--- start MATERIAL PROVIDED ---
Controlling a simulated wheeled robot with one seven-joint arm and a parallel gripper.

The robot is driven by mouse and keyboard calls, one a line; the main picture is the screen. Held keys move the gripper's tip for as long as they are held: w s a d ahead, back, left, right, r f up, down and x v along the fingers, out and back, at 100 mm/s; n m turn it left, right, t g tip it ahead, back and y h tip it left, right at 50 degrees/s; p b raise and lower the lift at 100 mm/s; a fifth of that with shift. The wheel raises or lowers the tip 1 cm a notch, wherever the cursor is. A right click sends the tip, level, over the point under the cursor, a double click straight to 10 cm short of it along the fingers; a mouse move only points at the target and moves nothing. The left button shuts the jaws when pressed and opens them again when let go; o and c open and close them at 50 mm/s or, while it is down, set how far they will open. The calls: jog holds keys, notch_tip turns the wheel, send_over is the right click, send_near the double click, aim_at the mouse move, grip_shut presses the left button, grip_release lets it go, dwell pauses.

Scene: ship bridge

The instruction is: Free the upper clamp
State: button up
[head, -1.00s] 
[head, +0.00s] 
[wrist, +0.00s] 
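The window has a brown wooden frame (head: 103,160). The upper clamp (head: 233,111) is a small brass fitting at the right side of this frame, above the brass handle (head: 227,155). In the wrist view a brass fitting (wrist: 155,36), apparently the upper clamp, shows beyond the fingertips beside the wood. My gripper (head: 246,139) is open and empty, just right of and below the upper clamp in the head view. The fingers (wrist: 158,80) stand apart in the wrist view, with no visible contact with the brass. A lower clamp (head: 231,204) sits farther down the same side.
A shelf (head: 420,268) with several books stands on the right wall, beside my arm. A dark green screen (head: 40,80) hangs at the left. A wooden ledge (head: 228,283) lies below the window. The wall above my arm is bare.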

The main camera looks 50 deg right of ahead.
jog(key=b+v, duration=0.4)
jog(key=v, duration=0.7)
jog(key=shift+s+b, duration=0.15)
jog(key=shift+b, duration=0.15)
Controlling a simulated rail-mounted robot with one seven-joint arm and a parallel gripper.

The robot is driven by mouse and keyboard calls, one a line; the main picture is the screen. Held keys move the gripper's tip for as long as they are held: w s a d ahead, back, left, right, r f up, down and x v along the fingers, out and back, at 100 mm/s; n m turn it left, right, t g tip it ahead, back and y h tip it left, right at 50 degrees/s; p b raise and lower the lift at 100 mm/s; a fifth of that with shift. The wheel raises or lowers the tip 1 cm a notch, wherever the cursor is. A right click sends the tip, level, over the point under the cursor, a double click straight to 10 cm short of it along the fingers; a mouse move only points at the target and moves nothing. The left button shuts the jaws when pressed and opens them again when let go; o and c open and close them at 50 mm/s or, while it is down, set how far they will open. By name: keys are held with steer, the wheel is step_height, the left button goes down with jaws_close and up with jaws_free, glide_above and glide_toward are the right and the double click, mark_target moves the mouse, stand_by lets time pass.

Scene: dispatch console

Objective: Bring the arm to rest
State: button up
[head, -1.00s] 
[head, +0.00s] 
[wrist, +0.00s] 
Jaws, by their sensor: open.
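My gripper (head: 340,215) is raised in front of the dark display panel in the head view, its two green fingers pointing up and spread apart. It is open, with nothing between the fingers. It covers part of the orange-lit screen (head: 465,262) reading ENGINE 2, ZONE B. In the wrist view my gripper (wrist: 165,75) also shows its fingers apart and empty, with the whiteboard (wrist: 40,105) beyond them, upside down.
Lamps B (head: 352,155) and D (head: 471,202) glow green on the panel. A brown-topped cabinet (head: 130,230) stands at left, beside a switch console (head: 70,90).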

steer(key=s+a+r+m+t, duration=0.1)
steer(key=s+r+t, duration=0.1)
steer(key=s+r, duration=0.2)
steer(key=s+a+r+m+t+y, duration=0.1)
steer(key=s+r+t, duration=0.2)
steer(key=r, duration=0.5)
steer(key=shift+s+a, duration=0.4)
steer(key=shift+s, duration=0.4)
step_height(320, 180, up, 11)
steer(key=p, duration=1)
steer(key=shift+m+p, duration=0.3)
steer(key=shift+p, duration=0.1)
--- end MATERIAL PROVIDED ---
Go through the records above and set each one down exactly, please.

Controlling a simulated wheeled robot with one seven-joint arm and a parallel gripper.

The robot is driven by mouse and keyboard calls, one a line; the main picture is the screen. Held keys move the gripper's tip for as long as they are held: w s a d ahead, back, left, right, r f up, down and x v along the fingers, out and back, at 100 mm/s; n m turn it left, right, t g tip it ahead, back and y h tip it left, right at 50 degrees/s; p b raise and lower the lift at 100 mm/s; a fifth of that with shift. The wheel raises or lowers the tip 1 cm a notch, wherever the cursor is. A right click sends the tip, level, over the point under the cursor, a double click straight to 10 cm short of it along the fingers; a mouse move only points at the target and moves nothing. The left button shuts the jaws when pressed and opens them again when let go; o and c open and close them at 50 mm/s or, while it is down, set how far they will open. The calls: jog holds keys, notch_tip turns the wheel, send_over is the right click, send_near the double click, aim_at the mouse move, grip_shut presses the left button, grip_release lets it go, dwell pauses.

Scene: ship bridge

The instruction is: Free the upper clamp
State: button up
[head, -1.00s] 
[head, +0.00s] 
[wrist, +0.00s] 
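The window has a brown wooden frame (head: 103,160). The upper clamp (head: 233,111) is a small brass fitting at the right side of this frame, above the brass handle (head: 227,155). In the wrist view a brass fitting (wrist: 155,36), apparently the upper clamp, shows beyond the fingertips beside the wood. My gripper (head: 246,139) is open and empty, just right of and below the upper clamp in the head view. The fingers (wrist: 158,80) stand apart in the wrist view, with no visible contact with the brass. A lower clamp (head: 231,204) sits farther down the same side.
A shelf (head: 420,268) with several books stands on the right wall, beside my arm. A dark green screen (head: 40,80) hangs at the left. A wooden ledge (head: 228,283) lies below the window. The wall above my arm is bare.

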The main camera looks 50 deg right of ahead.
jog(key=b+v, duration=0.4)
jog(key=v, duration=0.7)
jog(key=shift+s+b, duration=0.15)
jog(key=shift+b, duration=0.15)
Controlling a simulated rail-mounted robot with one seven-joint arm and a parallel gripper.

The robot is driven by mouse and keyboard calls, one a line; the main picture is the screen. Held keys move the gripper's tip for as long as they are held: w s a d ahead, back, left, right, r f up, down and x v along the fingers, out and back, at 100 mm/s; n m turn it left, right, t g tip it ahead, back and y h tip it left, right at 50 degrees/s; p b raise and lower the lift at 100 mm/s; a fifth of that with shift. The wheel raises or lowers the tip 1 cm a notch, wherever the cursor is. A right click sends the tip, level, over the point under the cursor, a double click straight to 10 cm short of it along the fingers; a mouse move only points at the target and moves nothing. The left button shuts the jaws when pressed and opens them again when let go; o and c open and close them at 50 mm/s or, while it is down, set how far they will open. By name: keys are held with steer, the wheel is step_height, the left button goes down with jaws_close and up with jaws_free, glide_above and glide_toward are the right and the double click, mark_target moves the mouse, stand_by lets time pass.

Scene: dispatch console

Objective: Bring the arm to rest
State: button up
[head, -1.00s] 
[head, +0.00s] 
[wrist, +0.00s] 
Jaws, by their sensor: open.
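My gripper (head: 340,215) is raised in front of the dark display panel in the head view, its two green fingers pointing up and spread apart. It is open, with nothing between the fingers. It covers part of the orange-lit screen (head: 465,262) reading ENGINE 2, ZONE B. In the wrist view my gripper (wrist: 165,75) also shows its fingers apart and empty, with the whiteboard (wrist: 40,105) beyond them, upside down.
Lamps B (head: 352,155) and D (head: 471,202) glow green on the panel. A brown-topped cabinet (head: 130,230) stands at left, beside a switch console (head: 70,90).

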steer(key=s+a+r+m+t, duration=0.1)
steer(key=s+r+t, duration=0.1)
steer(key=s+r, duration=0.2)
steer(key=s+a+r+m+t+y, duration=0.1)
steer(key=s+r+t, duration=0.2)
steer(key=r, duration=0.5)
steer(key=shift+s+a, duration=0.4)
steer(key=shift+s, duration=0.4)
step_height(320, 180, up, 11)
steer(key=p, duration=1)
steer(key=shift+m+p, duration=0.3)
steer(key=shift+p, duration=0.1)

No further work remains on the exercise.